Short problem - Reproduce only the lines of the material below that start at the line containing "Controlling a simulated" and stop at the line containing "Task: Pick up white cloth". Keep both end lines.

Material -
--- begin ---

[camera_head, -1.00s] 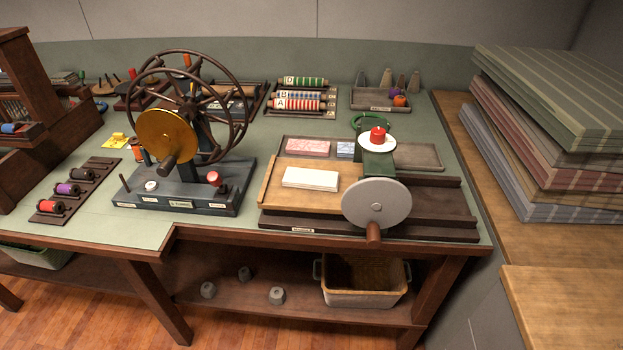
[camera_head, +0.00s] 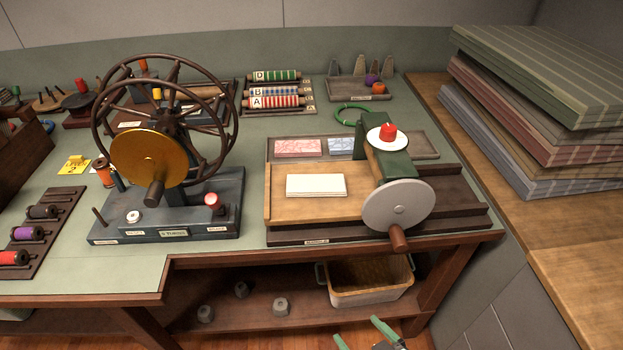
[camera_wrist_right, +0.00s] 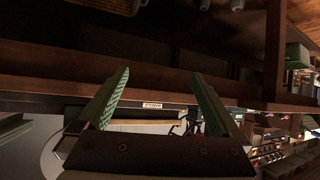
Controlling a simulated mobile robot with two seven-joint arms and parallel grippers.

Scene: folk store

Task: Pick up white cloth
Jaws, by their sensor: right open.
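The white cloth (camera_head: 316,185) lies flat, folded into a small rectangular stack, on the light wooden bed of the press (camera_head: 279,209) in the head view. My right gripper (camera_head: 362,338) shows at the bottom edge of the head view, low in front of the table and well below the cloth. Its green fingers are apart and empty. In the right wrist view the fingers (camera_wrist_right: 160,92) stand open with nothing between them, facing the table's dark front edge. The cloth cannot be made out in that view. My left gripper is not in view.
The press's grey wheel with its handle (camera_head: 399,207) stands just right of the cloth. A wheel machine (camera_head: 160,150) stands to the left. A tray (camera_head: 411,147) with pink and blue blocks is behind. The table's front edge (camera_head: 350,252) and a shelf basket (camera_head: 372,296) are near my gripper.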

--- end ---

Result of this exercise -
Controlling a simulated mobile robot with two seven-joint arms and parallel grippers.

Scene: folk store

Task: Pick up white cloth

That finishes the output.